Хазанова: Я думаю, что это важно, потому что это очень яркий образ человека, который лишился возможности заниматься любимым делом, еще человека, который закован в данном случае в рамки внешности, потому что именно внешность диктует, можешь ты заниматься этой профессией или нет. И в этом смысле это невероятно актуальная история.

Катаев: Максим, с чем вы работали больше, что пришлось, много ли архивов пришлось перекопать? И с видео… Понятно, что с фильмами много работы. Как работали с личными воспоминаниями актрисы? Как это все происходило?

Максим Диденко: С архивами в основном работал Валера Печейкин, он провел достаточно серьезную исследовательскую работу, очень глубоко погрузился, посмотрел фильмы по нескольку раз и, так сказать, сложил сценарий не столько из ее воспоминаний, сколько из каких-то эпизодов тех фильмов, в которых она снималась. Сквозь эти эпизоды как бы транслировал ее биографию.

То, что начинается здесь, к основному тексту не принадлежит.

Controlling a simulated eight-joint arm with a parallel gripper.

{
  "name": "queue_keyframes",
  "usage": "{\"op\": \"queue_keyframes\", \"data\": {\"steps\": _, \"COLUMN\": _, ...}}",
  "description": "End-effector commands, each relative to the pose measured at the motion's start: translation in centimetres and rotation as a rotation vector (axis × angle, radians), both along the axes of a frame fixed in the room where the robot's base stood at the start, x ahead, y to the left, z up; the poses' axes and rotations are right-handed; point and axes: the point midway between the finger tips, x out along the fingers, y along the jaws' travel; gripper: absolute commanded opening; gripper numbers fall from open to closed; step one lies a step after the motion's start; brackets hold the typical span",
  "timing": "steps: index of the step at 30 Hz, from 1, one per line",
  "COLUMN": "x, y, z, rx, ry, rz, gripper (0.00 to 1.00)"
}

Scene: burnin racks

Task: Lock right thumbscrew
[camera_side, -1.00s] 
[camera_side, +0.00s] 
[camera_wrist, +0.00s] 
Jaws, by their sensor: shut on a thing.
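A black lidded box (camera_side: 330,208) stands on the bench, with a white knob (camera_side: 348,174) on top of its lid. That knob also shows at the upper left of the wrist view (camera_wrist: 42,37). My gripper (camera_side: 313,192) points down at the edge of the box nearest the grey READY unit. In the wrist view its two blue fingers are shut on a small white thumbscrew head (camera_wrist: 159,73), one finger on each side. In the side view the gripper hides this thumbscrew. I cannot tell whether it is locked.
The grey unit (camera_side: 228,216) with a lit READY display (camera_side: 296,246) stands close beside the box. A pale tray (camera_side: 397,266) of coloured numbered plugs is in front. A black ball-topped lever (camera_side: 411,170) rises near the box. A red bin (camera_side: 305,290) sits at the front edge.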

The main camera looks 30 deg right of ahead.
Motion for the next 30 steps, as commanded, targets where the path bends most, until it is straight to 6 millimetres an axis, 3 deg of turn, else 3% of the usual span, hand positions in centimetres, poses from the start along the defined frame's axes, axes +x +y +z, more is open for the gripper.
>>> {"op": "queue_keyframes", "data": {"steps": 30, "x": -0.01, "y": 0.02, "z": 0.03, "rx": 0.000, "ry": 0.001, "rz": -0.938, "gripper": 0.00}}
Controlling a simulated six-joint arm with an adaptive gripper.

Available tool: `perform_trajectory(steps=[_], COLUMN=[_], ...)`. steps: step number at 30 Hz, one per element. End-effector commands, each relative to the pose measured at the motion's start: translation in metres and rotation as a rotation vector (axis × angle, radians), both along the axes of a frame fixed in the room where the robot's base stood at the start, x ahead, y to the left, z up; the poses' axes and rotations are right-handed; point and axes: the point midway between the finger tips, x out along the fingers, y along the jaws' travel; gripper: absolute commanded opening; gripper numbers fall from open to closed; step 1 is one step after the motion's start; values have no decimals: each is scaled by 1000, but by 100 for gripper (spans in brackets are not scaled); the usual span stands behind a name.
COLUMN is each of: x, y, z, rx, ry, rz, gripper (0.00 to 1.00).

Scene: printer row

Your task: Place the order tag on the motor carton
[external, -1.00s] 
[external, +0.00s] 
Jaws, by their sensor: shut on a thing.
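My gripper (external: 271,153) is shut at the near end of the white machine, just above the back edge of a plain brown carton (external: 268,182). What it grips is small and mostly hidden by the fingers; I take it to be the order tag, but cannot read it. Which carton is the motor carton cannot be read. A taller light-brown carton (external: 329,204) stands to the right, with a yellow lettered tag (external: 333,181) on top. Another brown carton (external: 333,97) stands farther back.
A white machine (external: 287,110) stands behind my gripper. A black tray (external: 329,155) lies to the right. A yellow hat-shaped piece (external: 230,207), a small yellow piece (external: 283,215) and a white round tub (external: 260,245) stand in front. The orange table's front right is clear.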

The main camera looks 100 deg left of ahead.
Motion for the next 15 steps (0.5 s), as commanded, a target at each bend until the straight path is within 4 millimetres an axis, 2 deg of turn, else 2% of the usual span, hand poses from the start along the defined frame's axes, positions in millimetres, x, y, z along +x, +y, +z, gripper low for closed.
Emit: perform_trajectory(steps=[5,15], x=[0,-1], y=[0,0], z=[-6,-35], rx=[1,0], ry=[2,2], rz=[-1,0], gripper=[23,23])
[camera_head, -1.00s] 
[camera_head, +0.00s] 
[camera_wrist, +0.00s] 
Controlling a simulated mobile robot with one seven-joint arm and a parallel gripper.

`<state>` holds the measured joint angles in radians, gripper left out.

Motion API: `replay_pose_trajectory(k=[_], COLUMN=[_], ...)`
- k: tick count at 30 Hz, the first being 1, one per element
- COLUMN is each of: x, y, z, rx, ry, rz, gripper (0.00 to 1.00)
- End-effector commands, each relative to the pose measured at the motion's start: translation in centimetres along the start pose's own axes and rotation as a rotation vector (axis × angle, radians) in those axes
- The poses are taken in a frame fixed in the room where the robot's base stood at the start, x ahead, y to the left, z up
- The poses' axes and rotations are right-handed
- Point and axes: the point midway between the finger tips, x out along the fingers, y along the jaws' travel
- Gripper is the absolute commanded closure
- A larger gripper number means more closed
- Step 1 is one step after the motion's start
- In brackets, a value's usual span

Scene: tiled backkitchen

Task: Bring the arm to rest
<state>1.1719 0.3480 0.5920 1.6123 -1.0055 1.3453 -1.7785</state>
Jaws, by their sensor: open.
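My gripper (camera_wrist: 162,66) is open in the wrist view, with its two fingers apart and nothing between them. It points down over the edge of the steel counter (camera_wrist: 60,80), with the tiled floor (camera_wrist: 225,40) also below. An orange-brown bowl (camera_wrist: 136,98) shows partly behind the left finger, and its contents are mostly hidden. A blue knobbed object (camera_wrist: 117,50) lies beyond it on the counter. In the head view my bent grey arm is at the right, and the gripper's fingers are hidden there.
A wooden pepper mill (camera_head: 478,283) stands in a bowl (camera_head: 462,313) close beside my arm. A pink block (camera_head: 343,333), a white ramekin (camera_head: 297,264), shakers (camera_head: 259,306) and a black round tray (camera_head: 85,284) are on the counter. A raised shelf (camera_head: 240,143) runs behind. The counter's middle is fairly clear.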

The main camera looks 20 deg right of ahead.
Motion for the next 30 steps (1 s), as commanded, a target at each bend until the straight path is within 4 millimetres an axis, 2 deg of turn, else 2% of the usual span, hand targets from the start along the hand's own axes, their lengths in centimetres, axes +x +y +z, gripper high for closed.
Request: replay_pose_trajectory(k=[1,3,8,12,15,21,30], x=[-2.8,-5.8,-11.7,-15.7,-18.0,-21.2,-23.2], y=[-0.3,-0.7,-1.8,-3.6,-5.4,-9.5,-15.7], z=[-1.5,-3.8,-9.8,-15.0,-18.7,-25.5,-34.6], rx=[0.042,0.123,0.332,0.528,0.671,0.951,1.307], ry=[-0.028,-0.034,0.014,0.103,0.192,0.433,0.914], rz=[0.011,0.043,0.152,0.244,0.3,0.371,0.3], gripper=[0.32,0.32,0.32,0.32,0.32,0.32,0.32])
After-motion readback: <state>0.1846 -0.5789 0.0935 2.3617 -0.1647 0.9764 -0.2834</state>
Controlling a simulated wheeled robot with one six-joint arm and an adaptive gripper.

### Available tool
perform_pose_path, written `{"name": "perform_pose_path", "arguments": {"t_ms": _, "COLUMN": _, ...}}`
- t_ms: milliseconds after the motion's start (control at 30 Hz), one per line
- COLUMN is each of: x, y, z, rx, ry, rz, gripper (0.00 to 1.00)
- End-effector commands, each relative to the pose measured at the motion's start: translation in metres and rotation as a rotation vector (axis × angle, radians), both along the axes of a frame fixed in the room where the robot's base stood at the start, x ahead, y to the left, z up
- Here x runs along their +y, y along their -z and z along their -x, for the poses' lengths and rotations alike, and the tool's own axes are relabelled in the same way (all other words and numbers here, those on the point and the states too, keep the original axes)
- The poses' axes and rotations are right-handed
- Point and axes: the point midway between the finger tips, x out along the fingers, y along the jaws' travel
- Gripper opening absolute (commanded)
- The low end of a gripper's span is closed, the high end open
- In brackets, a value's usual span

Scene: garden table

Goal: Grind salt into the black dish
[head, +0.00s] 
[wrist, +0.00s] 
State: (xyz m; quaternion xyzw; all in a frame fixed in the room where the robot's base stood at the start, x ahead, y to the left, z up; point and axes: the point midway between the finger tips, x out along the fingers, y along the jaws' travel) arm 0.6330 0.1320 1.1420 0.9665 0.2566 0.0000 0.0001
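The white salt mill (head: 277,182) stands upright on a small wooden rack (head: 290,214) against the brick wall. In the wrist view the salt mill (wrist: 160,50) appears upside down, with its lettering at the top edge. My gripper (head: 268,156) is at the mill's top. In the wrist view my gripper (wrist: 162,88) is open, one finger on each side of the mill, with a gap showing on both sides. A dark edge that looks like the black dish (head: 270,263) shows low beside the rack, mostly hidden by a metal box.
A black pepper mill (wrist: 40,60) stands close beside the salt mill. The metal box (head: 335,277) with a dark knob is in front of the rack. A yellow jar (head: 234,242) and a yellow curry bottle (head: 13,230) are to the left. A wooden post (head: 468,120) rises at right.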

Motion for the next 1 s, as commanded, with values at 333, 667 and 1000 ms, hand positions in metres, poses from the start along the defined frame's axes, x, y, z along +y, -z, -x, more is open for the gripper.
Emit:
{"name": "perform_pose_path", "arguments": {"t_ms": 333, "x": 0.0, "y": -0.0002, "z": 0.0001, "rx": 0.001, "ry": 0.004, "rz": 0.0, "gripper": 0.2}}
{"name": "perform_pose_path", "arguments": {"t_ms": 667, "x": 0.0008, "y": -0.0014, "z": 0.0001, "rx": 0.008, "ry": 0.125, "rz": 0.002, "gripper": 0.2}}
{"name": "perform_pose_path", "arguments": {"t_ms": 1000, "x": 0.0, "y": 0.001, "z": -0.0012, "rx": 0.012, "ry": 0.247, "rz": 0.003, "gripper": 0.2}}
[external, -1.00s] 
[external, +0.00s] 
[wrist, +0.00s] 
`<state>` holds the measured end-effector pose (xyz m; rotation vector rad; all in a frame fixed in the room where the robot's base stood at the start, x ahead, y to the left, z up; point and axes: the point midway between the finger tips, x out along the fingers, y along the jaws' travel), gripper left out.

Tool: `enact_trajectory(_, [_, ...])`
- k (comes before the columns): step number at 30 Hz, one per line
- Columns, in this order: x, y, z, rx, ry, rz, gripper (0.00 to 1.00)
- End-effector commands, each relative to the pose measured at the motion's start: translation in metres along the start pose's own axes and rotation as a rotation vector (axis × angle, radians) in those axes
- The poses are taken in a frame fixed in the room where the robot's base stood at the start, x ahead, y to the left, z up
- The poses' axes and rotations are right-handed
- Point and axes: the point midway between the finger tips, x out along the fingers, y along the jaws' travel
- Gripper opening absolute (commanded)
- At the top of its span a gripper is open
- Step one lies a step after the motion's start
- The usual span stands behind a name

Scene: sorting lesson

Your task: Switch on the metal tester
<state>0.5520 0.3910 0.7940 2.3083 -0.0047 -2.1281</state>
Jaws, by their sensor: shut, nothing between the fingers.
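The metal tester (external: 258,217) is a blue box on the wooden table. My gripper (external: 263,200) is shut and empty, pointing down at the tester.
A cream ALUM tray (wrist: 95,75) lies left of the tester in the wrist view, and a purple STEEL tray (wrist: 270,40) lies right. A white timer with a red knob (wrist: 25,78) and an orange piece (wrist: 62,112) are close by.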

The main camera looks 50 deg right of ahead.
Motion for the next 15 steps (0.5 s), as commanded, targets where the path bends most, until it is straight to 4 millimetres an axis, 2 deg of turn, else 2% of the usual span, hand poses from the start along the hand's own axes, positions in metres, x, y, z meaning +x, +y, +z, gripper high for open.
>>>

Это было весьма занимательно, потому что пьеса получилась достаточно абстрактная. Она скорее не совсем нарративная, а больше поэтическая, это такой поэтический коллаж на тему судьбы Валентины Караваевой и всего, что она пережила, что она сыграла и так далее. И, конечно же, для меня бесконечно важной была именно ее встреча со смертью, потому что, как известно, она погибла очень трагически. Она жила одна последние годы, ее обнаружили спустя долгое время после ее смерти, квартира была затоплена, она лежала в ванной, как-то все было запутано в пленках, все эти пленки, которые она снимала много лет, практически испортились.

Катаев: Ее фильмы.

Диденко: Да. Те фильмы, вот эти ее сторис так называемые.

Хазанова: Ее селфи, да.

Катаев: Селфи. Еще не знала, что такое будет.

Диденко: В этом был какой-то невероятный такой мощный образ преходящести всего и какой-то бессмысленности зафиксировать эти мгновения, невозможности их зафиксировать и образ того, что даже после смерти все эти роли, которые она надеялась как-то оставить в истории, исчезли, растворились. Мне кажется, что в каком-то смысле каждый человек так пытается себя закрепить в этом мире, да, оставить какие-то следы, но, по сути дела, это достаточно тщетные попытки.

Катаев: А вот по поводу визуализации смерти и встречи с ней я и актрису, и режиссера хотел спросить, насколько это важно, потому что у Бергмана, например, это центральная тема, у Киры Муратовой, у той же Ренаты Литвиновой. Они всегда по-разному как-то смерть представляют: монах, женщина с косой. У вас тоже такая своеобразная смерть. Расскажите про вашего партнера, смерть, и как вы придумывали эту смерть, визуализировали.

Хазанова: Давай сначала ты, ты придумывал, потом я.

Диденко: Леша, Алексей Розин, как бы играет не совсем смерть. Он играет скорее ангела смерти, который переносит человека в иной мир, поскольку, мне кажется, смерть ― это не некая персона, да, это скорее некий порог, который человек переходит и оказывается в ином мире, о котором мы ничего не знаем. В данном случае Леша ― это проводник, потому что смерти как таковой, по сути дела, и нет. Это какой-то миг, да, это просто переход.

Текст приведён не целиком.